# Directive:
Each line that holds the word "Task" is to be identified and copied.

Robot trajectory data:
----
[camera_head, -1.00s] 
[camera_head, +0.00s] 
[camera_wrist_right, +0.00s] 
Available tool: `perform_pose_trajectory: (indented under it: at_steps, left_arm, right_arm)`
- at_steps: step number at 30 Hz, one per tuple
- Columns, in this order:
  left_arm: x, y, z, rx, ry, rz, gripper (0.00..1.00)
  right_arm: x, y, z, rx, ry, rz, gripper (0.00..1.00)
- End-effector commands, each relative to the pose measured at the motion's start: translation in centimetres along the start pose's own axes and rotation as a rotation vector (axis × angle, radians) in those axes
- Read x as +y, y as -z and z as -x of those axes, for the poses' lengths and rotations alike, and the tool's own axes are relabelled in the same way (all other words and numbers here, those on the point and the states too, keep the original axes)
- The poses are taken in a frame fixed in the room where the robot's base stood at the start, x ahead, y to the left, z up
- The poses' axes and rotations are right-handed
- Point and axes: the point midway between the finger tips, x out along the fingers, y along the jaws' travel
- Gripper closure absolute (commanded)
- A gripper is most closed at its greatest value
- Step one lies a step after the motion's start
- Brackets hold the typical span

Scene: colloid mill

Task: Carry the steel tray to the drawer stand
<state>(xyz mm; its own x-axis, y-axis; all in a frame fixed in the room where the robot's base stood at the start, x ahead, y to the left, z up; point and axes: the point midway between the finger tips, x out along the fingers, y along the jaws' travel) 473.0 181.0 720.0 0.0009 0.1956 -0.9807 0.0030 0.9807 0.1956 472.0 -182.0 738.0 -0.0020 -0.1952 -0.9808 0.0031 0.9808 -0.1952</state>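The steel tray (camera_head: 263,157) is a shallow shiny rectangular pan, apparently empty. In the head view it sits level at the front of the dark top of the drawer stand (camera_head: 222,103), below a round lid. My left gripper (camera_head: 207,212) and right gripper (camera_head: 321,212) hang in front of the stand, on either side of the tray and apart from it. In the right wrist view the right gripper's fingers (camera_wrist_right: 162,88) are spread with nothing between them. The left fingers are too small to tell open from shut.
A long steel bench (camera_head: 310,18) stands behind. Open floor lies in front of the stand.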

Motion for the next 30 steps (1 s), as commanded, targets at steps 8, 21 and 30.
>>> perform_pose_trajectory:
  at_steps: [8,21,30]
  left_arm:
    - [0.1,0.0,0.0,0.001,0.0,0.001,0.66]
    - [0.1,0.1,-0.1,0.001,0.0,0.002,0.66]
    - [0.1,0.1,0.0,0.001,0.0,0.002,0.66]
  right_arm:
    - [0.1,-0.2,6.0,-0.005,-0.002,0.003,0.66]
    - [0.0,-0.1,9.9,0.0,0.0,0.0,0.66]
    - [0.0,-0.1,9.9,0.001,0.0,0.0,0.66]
----
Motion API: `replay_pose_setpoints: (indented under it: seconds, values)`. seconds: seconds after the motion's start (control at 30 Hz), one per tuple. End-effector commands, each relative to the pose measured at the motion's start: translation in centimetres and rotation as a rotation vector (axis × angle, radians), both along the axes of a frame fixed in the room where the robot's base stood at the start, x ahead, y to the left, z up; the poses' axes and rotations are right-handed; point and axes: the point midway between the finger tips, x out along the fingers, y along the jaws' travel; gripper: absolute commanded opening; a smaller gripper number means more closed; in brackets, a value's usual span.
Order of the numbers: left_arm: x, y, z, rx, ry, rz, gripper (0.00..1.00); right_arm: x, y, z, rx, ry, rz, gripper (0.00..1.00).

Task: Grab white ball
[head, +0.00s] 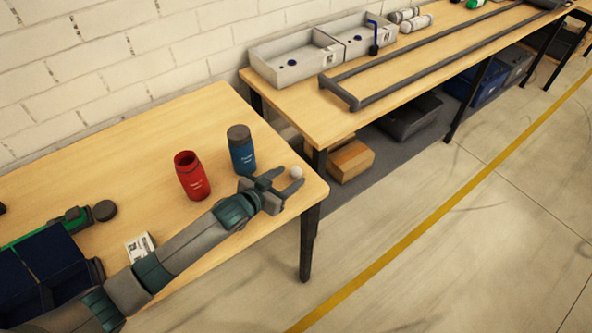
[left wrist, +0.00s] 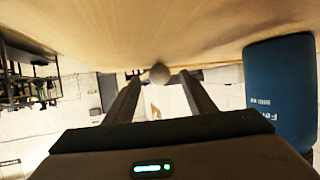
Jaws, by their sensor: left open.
----
# Result below:
Task: Carry the steel tray to the drawer stand
Task: Grab white ball

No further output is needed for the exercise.